Directive:
Output the full listing below exactly as it reads, and skip anything that is a picture.

Source excerpt:

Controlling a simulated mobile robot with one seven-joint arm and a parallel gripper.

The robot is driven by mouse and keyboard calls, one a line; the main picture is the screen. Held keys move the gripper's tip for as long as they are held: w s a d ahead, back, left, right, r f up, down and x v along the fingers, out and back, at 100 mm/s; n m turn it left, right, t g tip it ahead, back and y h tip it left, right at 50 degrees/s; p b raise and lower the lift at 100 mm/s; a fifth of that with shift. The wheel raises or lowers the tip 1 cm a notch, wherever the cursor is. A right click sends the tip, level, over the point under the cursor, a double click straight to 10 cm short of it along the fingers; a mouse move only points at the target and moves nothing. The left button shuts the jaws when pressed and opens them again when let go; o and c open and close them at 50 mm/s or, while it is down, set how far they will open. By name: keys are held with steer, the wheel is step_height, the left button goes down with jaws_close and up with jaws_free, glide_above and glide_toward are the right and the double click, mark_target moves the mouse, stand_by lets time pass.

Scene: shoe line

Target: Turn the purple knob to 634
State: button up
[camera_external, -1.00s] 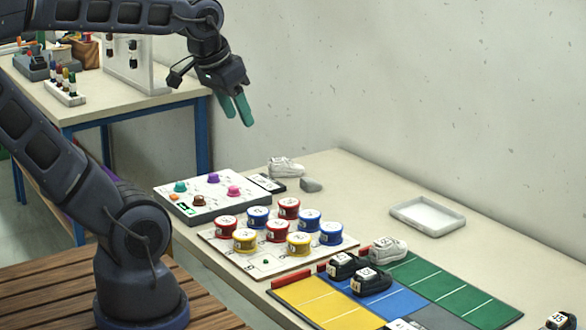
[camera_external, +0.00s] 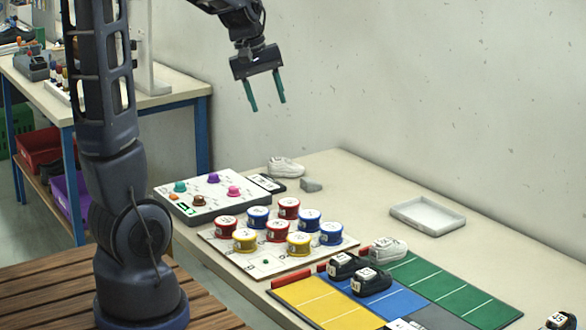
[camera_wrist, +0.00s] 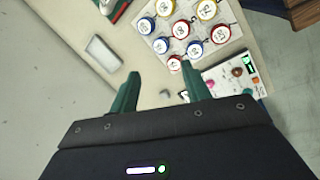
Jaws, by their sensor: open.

Response:
Controlling a simulated mobile robot with one seven-joint arm and a parallel gripper.

The robot is driven by mouse and keyboard calls, one a line; the main picture is the screen. Held keys move the gripper's tip for as long as they are held: w s a d ahead, back, left, right, r f up, down and x v along the fingers, out and back, at 100 mm/s; n m turn it left, right, t g tip it ahead, back and y h tip it left, right at 50 degrees/s; p b raise and lower the lift at 100 mm/s; a fifth of that with shift. The wheel raises or lowers the tip 1 cm a notch, wherever the cursor is. A right click sends the tip, level, over the point under the cursor, a double click straight to 10 cm short of it along the fingers; a mouse move only points at the target and moves nothing. The left button shuts the jaws when pressed and opens them again when let go; o and c open and close them at 50 mm/s or, while it is down, set how far they will open. By name: keys are held with steer, the wheel is step_height, the left button goes down with jaws_close and up with jaws_free, glide_above and glide_toward are the right and the double click, mark_target moves the mouse, stand_by lets time pass.

Scene: shoe line

Target: Turn the purple knob to 634
State: button up
[camera_external, -1.00s] 
[camera_external, +0.00s] 
[camera_wrist, +0.00s] 
Jaws, by their sensor: open.

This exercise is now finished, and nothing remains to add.